La prima è sicuramente la più prestigiosa perché la sigla è una delle quattro storiche del pugilato mondiale. Il titolo principale è di Errol Spence Jr, in una categoria di peso che vede combattere un altro fenomeno come l’americano Terence Crawford. Arrivare ai livelli di quei due è un’impresa quasi impossibile. “Io voglio diventare campione del mondo a interim, fare dunque un ulteriore passo in avanti. Oppure guardarmi intorno sempre all’interno delle quattro sigle principali, perché la IBO vale molto meno. Un giorno mi piacerebbe ritirarmi da imbattuto. In questi anni sono riuscito a laurearmi in ingegneria, 110 e lode alla triennale e 110 alla specialistica. Non so se rimarrò per sempre nel mondo del pugilato. Ora sto provando ad accedere a un master, di sicuro non voglio fare vita d’ufficio ma piuttosto mi vedo come un imprenditore”.
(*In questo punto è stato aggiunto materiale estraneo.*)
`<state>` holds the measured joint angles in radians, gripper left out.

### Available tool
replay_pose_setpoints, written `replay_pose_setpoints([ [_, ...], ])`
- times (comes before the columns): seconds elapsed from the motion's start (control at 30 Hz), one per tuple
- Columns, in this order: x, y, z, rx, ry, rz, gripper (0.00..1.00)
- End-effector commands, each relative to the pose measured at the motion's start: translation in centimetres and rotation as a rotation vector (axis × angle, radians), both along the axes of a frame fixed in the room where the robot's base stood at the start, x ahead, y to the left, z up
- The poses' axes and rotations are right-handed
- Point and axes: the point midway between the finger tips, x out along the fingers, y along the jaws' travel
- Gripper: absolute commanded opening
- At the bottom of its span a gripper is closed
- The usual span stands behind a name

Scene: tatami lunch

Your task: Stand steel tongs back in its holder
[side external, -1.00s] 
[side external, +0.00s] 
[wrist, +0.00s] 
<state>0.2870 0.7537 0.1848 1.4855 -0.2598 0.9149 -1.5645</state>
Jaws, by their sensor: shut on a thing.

Una carriera sviluppata completamente in Messico (anche se nel 2019 ha difeso il titolo a Firenze) e il fatto che non abbia mai combattuto per un titolo nazionale o comunque contro un pugile italiano può portare alla sottovalutazione dell’atleta Riguccini. “Non essere valutato nel modo corretto in Italia un po’ mi dispiace, ma diversamente quali benefici ricaverei? Pochissimi, soprattutto a livello economico. Al limite vorrei essere valutato in America. Io in Messico ho battuto nomi importanti come i venezuelani Johan Perez e Juan Ruiz. Anche il messicano Edgar Puerta è uno che ha disputato incontri che gli italiani si sognano”. Riguccini ai giovani che vogliono passare professionisti in questo sport non consiglia di stare in Italia o trasferirsi all’estero. “Quella è una scelta personale. Dico loro però di viaggiare molto, di visitare tante palestre e fare tanti sparring. Di non avere insomma una mentalità provinciale perché il mondo della boxe non si ferma nella palestra in cui sei cresciuto”.